Hello,

I would like to explain to students the chi²-distribution in an inutitive way but I don't know how to do it. All the videos that I watch explaining the chi² distribution do it in a mathematical way. So my question is, how could I explain to the students why the chi² distribution can be used to determine if there is a significant different between the number of boys and girls in a survey f.e.? Why does the sum of different of squared standard normal variables lead to that information?

I would really appreciate your help.

Thank you.

In my opinion, what you need to do is connect the discrete binomial distribution (boys and girls) to the normal distribution via the central limit theorem.
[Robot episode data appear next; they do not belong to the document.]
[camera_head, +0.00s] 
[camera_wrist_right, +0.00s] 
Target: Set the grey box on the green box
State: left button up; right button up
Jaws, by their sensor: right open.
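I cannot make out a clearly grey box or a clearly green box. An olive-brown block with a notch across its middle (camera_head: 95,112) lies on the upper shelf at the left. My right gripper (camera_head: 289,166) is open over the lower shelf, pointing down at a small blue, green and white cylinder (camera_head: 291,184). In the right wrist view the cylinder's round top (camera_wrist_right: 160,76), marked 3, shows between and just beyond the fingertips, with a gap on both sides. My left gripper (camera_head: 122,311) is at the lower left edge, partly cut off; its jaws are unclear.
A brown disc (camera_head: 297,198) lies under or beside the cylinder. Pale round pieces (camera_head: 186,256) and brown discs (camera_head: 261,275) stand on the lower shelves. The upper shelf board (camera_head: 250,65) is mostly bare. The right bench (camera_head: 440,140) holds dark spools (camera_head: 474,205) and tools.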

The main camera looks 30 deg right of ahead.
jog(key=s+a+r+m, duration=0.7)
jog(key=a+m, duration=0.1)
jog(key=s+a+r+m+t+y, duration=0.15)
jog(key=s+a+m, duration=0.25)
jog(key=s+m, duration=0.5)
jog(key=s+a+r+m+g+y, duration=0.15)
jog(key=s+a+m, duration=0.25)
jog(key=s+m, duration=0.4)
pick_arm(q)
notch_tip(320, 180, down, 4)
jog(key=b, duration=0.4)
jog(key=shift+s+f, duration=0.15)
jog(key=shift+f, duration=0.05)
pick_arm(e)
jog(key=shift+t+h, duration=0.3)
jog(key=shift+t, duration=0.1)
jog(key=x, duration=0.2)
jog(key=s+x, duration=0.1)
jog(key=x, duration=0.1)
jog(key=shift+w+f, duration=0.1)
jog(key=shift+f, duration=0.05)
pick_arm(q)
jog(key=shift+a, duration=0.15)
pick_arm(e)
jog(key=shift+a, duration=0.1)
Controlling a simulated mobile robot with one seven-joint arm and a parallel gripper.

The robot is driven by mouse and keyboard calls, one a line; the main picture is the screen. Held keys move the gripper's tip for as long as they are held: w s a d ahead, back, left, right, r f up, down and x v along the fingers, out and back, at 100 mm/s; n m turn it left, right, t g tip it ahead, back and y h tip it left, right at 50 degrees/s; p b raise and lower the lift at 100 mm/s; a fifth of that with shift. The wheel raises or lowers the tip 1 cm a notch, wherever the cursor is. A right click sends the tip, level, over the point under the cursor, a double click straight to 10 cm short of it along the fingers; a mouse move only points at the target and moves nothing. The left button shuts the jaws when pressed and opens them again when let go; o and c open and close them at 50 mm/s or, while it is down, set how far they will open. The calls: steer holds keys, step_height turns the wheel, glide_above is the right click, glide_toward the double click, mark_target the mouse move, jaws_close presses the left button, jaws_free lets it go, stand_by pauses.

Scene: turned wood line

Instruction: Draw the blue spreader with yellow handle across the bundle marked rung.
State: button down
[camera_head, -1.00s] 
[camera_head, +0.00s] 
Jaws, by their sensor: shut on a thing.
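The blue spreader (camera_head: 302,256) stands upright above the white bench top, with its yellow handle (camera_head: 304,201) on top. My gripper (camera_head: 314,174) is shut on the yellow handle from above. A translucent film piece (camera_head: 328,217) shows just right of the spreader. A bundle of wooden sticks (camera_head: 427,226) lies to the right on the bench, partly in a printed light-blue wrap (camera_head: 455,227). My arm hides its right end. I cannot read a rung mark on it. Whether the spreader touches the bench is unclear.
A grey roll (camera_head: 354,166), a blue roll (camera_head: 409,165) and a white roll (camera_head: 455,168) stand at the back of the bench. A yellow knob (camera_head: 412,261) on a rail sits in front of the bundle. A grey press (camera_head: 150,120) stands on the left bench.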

After that, then empirically show that squaring and summing independent standard normal numbers are chi-square distributed.

For example, if you square a single standard normal number Z^2 it is chi-square distributed on one-degree of freedom (df). If you square and sum two independent standard normal numbers, then the sum X = Z1^2 + Z2^2 is chi-square distributed on two-degrees of freedom....and so on. Show this empirically through simulation and provide histograms to the students so that they can see this. Give the descriptive statistics for the some chi-square distributions e.g., the mean is equal to the df; the variance is 2*df; the skew is Sqrt[8/df] and the kurtosis is 12/df. So a chi-square distribution with one df will have a mean of 1; variance of 2 (std. dev. of Sqrt[2]); skew of 8; and kurtosis of 12.

Next, back the boys and girls, which is binomial, use the transformation for the standard normal distribution:

Z = (X - Mu) / Std.

Invoke the central limit theorem by replacing the mean for the binomial distribution (n*p) and the Std (Sqrt[n*p*q] like this:

Chi-square (1df) = Z^2 = (X - Mu)^2/ (Std)^2 = (X - n*p)^2 / (n*p*q).

Expanding we have:

Chi-square (1df) = (X - n*p)^2 / (n*p) + ((n-X) - n*q)^2 / (n*q).

Then, typically, what is generally done is:

Chi-quare (1df) = Sum[ (O1 -E1)^2 / E1 + (O2 -E2)^2 / E2 ].

Of course, this based on a good approximation of the binomial distribution to the normal distribution via the central limit theorem. What is typically used is the requirement that n*p and n*q are both greater than or equal to 5.